Menurut Jasin, rekayasa perkara terhadap Bibit dan Chandra itu terjadi karena banyak pihak yang merasa terancam dengan penindakan yang dilakukan KPK. Jasin menyebutkan, lembaganya telah memenjarakan 42 anggota parlemen, 8 menteri, 7 gubernur, 20 bupati/wali kota, 8 anggota KPU, 4 duta besar, 1 gubernur Bank Indonesia (BI), dan 4 deputi gubernur BI, termasuk salah satunya besan Presiden Susilo Bambang Yudhoyono.

Panthep Klanarongan, Presiden National Anti-Corruption Commission Thailand, mengemukakan adanya tekanan dan ancaman terhadap anggota komisinya, terutama ketika menginvestigasi korupsi yang melibatkan politisi dan pimpinan pemerintahan. "Kami juga mendapat ancaman. Saya yakin ini juga terjadi di negara lain dengan detail yang berbeda," katanya.

Panthep juga menyebutkan soal lemahnya dukungan penegak hukum lain dan kerja sama Pemerintah Thailand untuk memberantas korupsi.

Dragos Kos, Presiden Group of States Against Corruption (GRECO), menyatakan adanya tekanan yang dialami oleh lembaga antikorupsi di Eropa. "Kerja komisi antikorupsi memang selalu dalam bahaya. Semakin sukses komisi antikorupsi, semakin tinggi ancaman dan upaya pelemahannya," ujarnya.

Dia merumuskan, modus pelemahan itu dilakukan dengan mengubah undang-undang untuk mengurangi kewenangan komisi antikorupsi.
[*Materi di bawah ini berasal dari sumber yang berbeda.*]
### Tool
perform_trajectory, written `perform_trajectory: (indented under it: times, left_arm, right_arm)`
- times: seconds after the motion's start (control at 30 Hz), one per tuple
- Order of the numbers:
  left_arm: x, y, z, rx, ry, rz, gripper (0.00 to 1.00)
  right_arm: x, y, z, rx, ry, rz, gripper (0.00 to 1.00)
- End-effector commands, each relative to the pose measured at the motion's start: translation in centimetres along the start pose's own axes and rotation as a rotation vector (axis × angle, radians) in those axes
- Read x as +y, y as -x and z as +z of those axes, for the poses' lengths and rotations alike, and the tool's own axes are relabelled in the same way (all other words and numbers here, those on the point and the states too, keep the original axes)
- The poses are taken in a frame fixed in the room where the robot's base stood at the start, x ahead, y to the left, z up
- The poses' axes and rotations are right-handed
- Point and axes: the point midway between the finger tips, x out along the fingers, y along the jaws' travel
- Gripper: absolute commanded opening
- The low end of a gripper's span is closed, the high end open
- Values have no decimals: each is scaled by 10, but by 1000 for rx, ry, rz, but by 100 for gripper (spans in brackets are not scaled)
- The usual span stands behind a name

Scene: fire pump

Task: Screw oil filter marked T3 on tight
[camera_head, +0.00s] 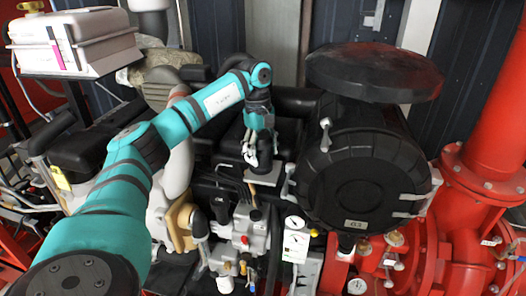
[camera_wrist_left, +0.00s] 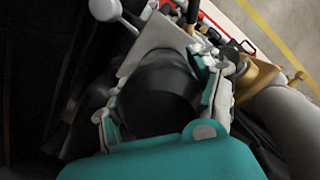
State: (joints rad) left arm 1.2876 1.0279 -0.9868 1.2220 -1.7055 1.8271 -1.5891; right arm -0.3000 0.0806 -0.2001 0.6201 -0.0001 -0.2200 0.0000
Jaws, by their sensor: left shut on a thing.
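My left gripper (camera_head: 251,152) reaches down into the engine, between the black housings and left of the big round black housing. In the left wrist view, the gripper (camera_wrist_left: 160,105) has its fingers on both sides of a dark, smooth, round body, the oil filter (camera_wrist_left: 163,78), and is shut on it. I cannot read a T3 mark on it in either view. The filter's far end and its seat are hidden, so I cannot tell how far it is screwed on. My right gripper is not in view.
A large round black housing (camera_head: 362,180) marked G3 stands right of the gripper, with a flat dark disc (camera_head: 373,71) above it. Valves and gauges (camera_head: 294,223) sit below. Red pipes (camera_head: 488,172) fill the right. A white box (camera_head: 75,42) is at the upper left.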

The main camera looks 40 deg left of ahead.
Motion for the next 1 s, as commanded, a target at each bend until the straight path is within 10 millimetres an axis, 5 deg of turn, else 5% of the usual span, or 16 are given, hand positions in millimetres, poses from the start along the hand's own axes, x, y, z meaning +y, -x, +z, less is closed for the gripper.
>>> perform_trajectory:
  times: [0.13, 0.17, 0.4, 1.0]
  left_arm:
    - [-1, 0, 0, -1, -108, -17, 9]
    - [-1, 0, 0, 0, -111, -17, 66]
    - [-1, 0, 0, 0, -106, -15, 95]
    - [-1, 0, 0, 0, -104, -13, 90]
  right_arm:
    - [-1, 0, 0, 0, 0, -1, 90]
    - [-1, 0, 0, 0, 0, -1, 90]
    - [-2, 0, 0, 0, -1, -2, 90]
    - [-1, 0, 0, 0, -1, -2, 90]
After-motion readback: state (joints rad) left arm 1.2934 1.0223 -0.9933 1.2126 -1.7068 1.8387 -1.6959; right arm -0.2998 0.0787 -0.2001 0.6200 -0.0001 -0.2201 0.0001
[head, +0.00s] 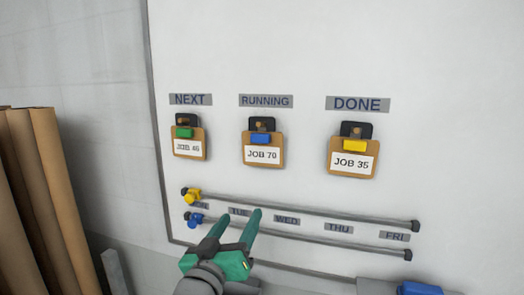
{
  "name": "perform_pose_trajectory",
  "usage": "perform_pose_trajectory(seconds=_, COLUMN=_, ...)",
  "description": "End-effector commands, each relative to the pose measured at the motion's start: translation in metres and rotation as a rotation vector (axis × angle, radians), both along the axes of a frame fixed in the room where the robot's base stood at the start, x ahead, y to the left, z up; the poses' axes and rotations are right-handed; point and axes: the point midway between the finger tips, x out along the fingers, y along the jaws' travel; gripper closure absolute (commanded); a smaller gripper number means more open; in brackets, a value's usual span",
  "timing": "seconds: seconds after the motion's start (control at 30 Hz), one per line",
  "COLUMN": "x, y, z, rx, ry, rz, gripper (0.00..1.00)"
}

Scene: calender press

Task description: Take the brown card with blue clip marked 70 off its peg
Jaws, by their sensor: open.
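The brown card with the blue clip (262,156), marked JOB 70, hangs on its dark peg plate (263,124) under the RUNNING label. It hangs upright, between the other two cards. My gripper (238,217) is open and empty, with green fingers pointing up at the board. In the picture it is below the card, in front of the lower rails and the day labels, and apart from the card. How far its tips are from the board I cannot tell.
A green-clip card (189,148) marked JOB 45 or similar hangs left, a yellow-clip JOB 35 card (352,162) right. Two dark rails (330,218) cross the white board (440,150) below, with yellow and blue pieces at their left ends. Brown rolls (50,190) stand far left.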

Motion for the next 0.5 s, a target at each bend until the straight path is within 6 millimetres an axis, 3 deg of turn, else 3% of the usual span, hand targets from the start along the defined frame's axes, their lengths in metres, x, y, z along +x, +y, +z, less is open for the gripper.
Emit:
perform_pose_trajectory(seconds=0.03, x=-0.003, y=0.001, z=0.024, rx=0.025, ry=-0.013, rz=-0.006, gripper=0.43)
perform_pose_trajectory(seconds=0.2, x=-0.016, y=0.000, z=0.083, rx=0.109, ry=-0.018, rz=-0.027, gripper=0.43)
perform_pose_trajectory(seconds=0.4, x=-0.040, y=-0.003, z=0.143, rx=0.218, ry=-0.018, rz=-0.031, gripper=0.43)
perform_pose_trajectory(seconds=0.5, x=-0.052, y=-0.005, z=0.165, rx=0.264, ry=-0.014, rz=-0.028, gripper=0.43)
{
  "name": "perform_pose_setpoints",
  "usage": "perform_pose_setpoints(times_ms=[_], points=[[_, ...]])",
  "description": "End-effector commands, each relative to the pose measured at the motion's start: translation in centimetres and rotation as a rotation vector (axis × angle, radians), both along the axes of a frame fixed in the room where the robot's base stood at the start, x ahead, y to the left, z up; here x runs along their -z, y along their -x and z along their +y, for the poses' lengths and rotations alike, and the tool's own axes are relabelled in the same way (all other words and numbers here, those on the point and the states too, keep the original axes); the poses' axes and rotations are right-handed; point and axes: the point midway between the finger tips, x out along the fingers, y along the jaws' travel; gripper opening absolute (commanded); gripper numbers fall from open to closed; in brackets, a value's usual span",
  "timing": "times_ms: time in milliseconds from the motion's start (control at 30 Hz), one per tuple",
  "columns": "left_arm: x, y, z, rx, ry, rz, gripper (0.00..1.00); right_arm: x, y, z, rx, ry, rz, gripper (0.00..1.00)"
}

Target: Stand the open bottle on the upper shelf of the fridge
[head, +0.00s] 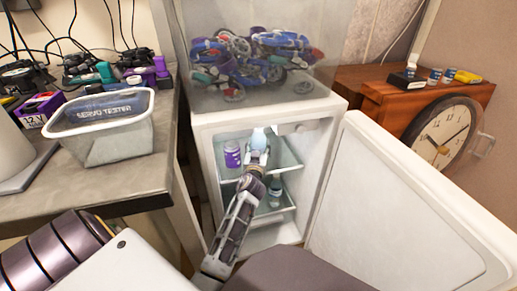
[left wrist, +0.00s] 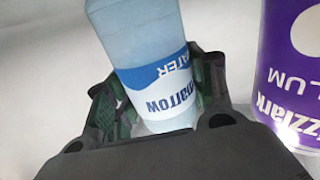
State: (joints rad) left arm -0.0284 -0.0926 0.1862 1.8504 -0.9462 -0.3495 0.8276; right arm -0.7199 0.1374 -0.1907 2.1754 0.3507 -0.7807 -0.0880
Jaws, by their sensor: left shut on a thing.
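My left gripper (head: 257,158) reaches into the open fridge (head: 208,190) at the level of the upper shelf (head: 287,158). It is shut on a pale blue water bottle (head: 258,140), which shows large in the left wrist view (left wrist: 145,35) with a white and blue label between the fingers. The bottle looks about upright in the head view. Its mouth is not clear, and I cannot tell whether its base touches the shelf. My right gripper is not in view.
A purple can (head: 232,154) stands on the upper shelf just left of the bottle. The fridge door (head: 400,220) is swung open to the right. A clear bin of toy-like vehicles (head: 250,60) sits on top.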

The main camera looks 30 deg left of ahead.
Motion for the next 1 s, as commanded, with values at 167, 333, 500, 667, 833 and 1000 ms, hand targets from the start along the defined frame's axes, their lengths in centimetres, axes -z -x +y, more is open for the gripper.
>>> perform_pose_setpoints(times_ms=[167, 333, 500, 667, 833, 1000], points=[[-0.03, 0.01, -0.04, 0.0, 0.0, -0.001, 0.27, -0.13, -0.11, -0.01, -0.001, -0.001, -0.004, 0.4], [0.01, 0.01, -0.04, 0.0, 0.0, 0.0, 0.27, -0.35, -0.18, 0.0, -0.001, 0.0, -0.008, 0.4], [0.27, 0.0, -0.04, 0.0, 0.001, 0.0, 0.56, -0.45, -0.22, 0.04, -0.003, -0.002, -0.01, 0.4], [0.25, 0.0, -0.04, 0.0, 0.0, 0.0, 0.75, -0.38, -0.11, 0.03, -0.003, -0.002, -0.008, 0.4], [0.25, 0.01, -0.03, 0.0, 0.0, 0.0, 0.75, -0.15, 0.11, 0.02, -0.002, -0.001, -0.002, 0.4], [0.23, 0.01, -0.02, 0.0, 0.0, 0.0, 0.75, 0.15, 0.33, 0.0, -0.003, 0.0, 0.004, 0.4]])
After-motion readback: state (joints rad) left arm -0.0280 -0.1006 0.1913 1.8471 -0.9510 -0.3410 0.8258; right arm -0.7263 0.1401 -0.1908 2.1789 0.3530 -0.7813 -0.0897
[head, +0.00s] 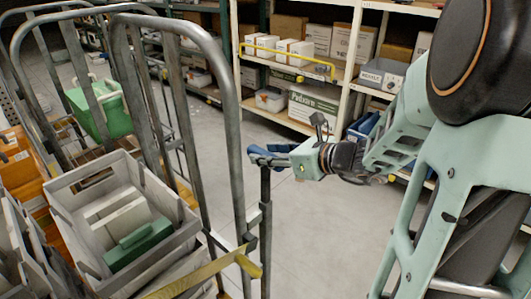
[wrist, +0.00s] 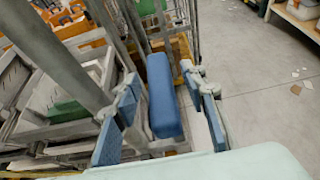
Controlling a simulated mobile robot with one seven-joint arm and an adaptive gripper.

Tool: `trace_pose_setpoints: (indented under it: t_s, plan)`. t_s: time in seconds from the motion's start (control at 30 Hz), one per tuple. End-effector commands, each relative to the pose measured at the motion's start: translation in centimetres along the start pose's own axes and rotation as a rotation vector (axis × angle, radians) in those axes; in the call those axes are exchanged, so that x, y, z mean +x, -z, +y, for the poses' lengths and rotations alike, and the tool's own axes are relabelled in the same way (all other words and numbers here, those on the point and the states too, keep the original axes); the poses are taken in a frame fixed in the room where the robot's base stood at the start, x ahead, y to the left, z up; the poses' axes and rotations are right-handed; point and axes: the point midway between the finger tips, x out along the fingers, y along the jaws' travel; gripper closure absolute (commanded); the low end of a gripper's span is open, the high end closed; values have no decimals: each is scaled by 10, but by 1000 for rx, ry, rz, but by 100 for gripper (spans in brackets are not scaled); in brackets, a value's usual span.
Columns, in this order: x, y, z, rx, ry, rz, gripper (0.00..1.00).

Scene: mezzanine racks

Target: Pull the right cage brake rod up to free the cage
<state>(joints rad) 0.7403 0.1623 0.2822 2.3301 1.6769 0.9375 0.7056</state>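The cage (head: 232,110) has a grey tubular frame and fills the left of the head view. The brake rod (head: 265,215) is a dark upright bar at its right side, beside the frame post. A blue grip (wrist: 163,95) lies between my fingers in the wrist view. My gripper (head: 268,155) is at the top of the rod, reaching in from the right. Its blue-padded fingers (wrist: 162,112) are open, one on each side of the blue grip, with gaps showing on both sides. In the head view the fingers partly hide the rod's top.
A grey slatted crate (head: 180,240) with a green item (head: 138,244) stands in the cage. A yellow strap (head: 195,278) crosses low at the front. Racks with boxes (head: 315,105) stand behind. The grey floor (head: 325,240) right of the rod is clear.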

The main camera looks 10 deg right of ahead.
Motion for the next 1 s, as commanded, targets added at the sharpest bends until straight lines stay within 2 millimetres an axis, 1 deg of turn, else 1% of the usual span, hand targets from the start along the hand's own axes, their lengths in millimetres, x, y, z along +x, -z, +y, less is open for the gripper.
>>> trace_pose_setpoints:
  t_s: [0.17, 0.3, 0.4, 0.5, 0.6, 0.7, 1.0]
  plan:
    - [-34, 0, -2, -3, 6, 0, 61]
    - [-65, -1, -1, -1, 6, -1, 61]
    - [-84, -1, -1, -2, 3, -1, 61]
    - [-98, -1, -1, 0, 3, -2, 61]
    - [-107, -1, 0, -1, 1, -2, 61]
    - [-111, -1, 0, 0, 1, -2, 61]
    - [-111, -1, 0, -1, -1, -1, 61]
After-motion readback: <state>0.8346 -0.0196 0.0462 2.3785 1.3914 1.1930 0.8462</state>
Modus berikutnya dengan merestrukturisasi lembaga untuk mengurangi independensinya hingga mengurangi sumber daya atau anggaran.

Dragos Kos menyarankan agar dasar hukum yang mengatur keberadaan komisi antikorupsi diperkuat, misalnya dengan dimasukkan dalam konstitusi dasar sehingga tidak bisa diubah dengan mudah oleh kepentingan koruptor.

Kasus lain yang menjadi sorotan adalah yang menimpa Nuhu Ribadu, mantan Ketua Economic and Financial Crimes Commission Nigeria. Dia dipaksa mundur dari jabatannya oleh Pemerintah Nigeria karena mengungkap korupsi di kalangan politisi Nigeria.

Salah satu yang pernah dijebloskan oleh Nuhu Ribadu adalah mantan Gubernur Negara Bagian Delta yang dikenal memiliki kedekatan dengan Presiden Nigeria Umaru Yar'Adua. Nuhu Ribadu kemudian terpaksa melarikan diri ke Amerika Serikat karena kuatnya ancaman dari dalam negeri. Namun, Nuhu Ribadu, yang diagendakan menjadi pembicara dalam sesi ini, batal menyampaikan kesaksiannya.

Contoh tekanan

Juree Vichit, Sekretaris Jenderal Transparency International Thailand, yang menjadi moderator dalam sesi ini menggarisbawahi bahwa kasus yang dialami KPK di Indonesia dan sejumlah negara lain menjadi contoh besarnya tekanan terhadap gerakan antikorupsi.